L’un de ces jeunes poètes d’alors, aujourd’hui assagis, ou, hélas ! disparus, M. Adolphe Retté, vient précisément de raconter quelques-unes des aventures littéraires où il fut mêlé vers les premiers temps du symbolisme. Le volume[1], quoique un peu décousu, est intéressant. On y voit passer, en une revue pittoresque, les grandes et les petites figures du symbolisme. Ce n’est pas, il s’en faut de beaucoup, un tableau complet, mais bien, comme le certifie le titre, « des anecdotes et des souvenirs ». M. Retté nous fait assister à la naissance, à la vie brève et à la mort brutale de plusieurs de ces petites revues où les poètes jaloux écrivaient pour eux seuls des poèmes qui n’arrivèrent au public que dix ans plus tard. La plus singulière de toutes, peut-être, était la Cravache. Elle est excessivement rare, si rare qu’il est difficile, non pas seulement de la posséder, mais de la regarder et de la feuilleter. C’était une sorte de petit journal où la finance alternait avec la littérature. L’imprimeur, pourvu que les trois premières pages fussent remplies, se souciait fort peu de la qualité de la prose ou de la coupe des vers. Il faisait composer ce qu’il recevait, à mesure, sans autre souci que d’éviter des démêlés avec la justice. Un jeune homme, M. Georges Lecomte, découvrit ce journal absurde et en fit, avec M. Adolphe Retté, une des gazettes littéraires les plus curieuses que l’on puisse imaginer. Les rédacteurs s’appelaient : Huysmans, Moréas, H. de Régnier, Kahn, Vielé-Griffîn, Paul Adam, Hennique, Ch. Morice, Fénéon, — et enfin Verlaine. C’est dans cette obscure et mystérieuse Cravache qu’il faut chercher la première version du volume de Verlaine, Parallèlement. Les poètes symbolistes avaient alors une si mauvaise réputation que Verlaine lui-même en pâtissait : aucun autre journal dans Paris n’aurait accueilli les vers de celui qui pourtant avait déjà publié Sagesse. C’est également la Cravache qui donna l’étude de M. Huysmans sur la Bièvre et la traduction, par M. Vielé-Griffin, des poèmes de Walt Whitman.

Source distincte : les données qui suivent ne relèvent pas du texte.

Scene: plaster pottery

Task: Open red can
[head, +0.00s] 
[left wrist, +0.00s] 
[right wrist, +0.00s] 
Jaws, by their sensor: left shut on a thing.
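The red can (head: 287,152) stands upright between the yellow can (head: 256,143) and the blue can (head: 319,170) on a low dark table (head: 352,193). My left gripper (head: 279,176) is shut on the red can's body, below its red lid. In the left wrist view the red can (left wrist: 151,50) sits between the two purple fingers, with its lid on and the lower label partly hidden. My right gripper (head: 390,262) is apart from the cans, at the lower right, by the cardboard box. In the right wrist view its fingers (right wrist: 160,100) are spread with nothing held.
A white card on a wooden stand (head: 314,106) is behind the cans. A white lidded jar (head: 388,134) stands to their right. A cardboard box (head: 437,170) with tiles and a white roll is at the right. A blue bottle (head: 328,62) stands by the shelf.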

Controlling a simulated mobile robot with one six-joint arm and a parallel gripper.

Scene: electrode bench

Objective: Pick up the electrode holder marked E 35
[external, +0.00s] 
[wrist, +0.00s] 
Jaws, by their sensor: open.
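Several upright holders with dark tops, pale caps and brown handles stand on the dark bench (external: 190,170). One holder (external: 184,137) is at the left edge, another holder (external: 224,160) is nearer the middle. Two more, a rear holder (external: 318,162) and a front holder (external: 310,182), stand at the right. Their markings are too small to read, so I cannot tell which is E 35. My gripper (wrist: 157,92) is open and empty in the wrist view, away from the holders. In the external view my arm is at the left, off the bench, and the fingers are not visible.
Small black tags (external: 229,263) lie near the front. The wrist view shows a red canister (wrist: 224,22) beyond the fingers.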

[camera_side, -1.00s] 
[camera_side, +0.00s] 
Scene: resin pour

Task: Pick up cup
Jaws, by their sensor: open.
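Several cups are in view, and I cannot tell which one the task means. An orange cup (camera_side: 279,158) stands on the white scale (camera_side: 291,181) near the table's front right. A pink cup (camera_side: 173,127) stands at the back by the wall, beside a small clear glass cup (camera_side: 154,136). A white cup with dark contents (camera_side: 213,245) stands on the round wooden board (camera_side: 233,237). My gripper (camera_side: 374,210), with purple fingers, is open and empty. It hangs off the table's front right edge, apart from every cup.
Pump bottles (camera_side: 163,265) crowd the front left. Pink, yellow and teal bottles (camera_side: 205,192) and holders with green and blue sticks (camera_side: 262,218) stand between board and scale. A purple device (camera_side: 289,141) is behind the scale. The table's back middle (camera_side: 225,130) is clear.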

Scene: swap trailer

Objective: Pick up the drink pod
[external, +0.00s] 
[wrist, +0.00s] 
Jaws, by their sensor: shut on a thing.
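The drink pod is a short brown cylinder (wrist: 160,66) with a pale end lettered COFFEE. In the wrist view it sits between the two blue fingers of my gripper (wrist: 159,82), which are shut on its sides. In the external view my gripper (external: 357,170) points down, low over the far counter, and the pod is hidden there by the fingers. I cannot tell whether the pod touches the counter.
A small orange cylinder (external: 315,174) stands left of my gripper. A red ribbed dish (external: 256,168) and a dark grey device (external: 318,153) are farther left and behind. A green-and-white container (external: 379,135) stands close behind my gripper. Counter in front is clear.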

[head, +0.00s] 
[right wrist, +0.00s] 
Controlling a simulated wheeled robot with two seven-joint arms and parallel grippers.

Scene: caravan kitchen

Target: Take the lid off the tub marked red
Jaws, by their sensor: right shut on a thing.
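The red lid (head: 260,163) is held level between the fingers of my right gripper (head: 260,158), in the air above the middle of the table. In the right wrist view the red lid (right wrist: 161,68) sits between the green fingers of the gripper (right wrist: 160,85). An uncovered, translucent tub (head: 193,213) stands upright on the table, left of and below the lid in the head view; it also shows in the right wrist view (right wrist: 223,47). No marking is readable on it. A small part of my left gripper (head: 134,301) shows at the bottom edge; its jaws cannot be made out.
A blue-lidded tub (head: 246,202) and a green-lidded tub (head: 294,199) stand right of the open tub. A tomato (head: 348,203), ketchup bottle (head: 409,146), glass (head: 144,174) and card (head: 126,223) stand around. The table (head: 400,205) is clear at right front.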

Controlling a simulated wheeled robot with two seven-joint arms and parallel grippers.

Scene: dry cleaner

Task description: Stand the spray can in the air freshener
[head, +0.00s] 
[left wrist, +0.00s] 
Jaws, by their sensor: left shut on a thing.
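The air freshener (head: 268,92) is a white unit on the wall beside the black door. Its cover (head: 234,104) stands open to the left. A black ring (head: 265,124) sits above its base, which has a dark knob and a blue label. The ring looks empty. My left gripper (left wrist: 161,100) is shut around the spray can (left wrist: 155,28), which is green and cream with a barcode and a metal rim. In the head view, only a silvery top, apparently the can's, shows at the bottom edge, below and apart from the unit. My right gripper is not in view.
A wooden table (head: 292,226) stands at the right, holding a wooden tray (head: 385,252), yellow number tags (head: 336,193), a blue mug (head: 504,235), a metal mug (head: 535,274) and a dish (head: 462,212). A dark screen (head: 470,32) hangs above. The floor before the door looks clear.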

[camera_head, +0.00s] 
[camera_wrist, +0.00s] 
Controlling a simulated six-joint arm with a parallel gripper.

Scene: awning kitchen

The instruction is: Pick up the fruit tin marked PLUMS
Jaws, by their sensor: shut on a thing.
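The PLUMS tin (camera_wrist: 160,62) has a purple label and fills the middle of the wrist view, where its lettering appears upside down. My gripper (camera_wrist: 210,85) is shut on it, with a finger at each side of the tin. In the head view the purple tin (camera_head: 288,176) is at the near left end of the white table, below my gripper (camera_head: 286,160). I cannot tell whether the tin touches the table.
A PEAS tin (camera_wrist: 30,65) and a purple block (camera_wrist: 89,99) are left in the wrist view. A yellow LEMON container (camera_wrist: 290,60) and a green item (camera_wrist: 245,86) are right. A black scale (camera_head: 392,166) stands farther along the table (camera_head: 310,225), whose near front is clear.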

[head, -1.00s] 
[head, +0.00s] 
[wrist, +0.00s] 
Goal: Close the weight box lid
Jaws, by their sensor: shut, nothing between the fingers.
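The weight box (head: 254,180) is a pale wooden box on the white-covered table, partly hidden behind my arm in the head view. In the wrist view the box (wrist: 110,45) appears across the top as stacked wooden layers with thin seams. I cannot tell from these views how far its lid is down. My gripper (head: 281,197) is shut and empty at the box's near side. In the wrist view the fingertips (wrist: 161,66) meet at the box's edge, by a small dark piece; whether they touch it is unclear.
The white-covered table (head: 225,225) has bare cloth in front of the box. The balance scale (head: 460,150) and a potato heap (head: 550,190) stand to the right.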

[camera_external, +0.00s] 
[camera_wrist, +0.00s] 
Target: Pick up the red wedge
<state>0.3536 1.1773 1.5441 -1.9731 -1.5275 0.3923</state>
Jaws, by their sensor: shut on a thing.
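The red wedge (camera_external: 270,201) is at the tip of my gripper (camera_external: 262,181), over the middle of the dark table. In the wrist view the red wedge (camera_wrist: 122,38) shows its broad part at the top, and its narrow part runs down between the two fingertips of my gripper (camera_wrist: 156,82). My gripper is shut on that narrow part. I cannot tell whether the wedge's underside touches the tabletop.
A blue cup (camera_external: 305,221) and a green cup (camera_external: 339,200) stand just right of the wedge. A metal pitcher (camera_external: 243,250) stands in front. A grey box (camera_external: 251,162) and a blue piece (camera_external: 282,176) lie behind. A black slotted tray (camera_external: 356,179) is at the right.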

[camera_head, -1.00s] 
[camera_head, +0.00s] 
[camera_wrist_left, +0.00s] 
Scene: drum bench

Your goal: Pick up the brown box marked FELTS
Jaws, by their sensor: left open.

Je crois qu’il n’y a guère qu’en France où l’on voie de telles choses : dix écrivains et poètes de talent, dont l’un est Verlaine et l’autre Huysmans, auxquels tous les journaux sérieux sont fermés et aussi à peu près toutes les revues. En ce temps-là, pour pouvoir imprimer sa pensée avec liberté, il fallait fonder soi-même une petite revue. On se groupait, on recueillait quelque argent, et l’on cherchait un imprimeur. C’est ainsi, et non autrement, que naquit, il y a quatorze ans, jour pour jour, une revue, alors minuscule, le Mercure de France. Je me souviens que M. Arthur Symons, quand il commençait à fréquenter les jeunes écrivains français, avait beaucoup de peine à croire à la véracité de telles anecdotes : elles sont pourtant indiscutables. Les écrivains de ma génération qui sont arrivés à quelque chose ont réellement eu à lutter contre le monde entier. S’ils sont restés très indépendants, c’est qu’ils se souviennent de cela. Ils ne doivent guère de reconnaissance à personne. Leurs maîtres, du reste, étaient aussi maltraités qu’eux-mêmes : ce n’est qu’à la fin de leur vie que Mallarmé et Verlaine gagnèrent, avec leur littérature, un peu d’argent, — mais si peu !

Les temps sont devenus moins incléments, même pour les jeunes gens tout à fait inconnus. Peut-être que les histoires racontées par M. Retté, avec une verve agréable, leur feront l’effet de légendes. Ce sont bien des légendes, hélas ! car tout est légende, qui est situé dans le passé. Ce passé, cependant, est très récent ; il est d’hier, exactement. De ceux qui en furent les héros insouciants, si plusieurs sont morts et d’autres disparus, quelques-uns, à peine à moitié de leur carrière, ne sont également qu’à moitié de leur gloire.

1904.
  1. Le Symbolisme. Anecdotes et Souvenirs. Paris, A. Messein, éditeur.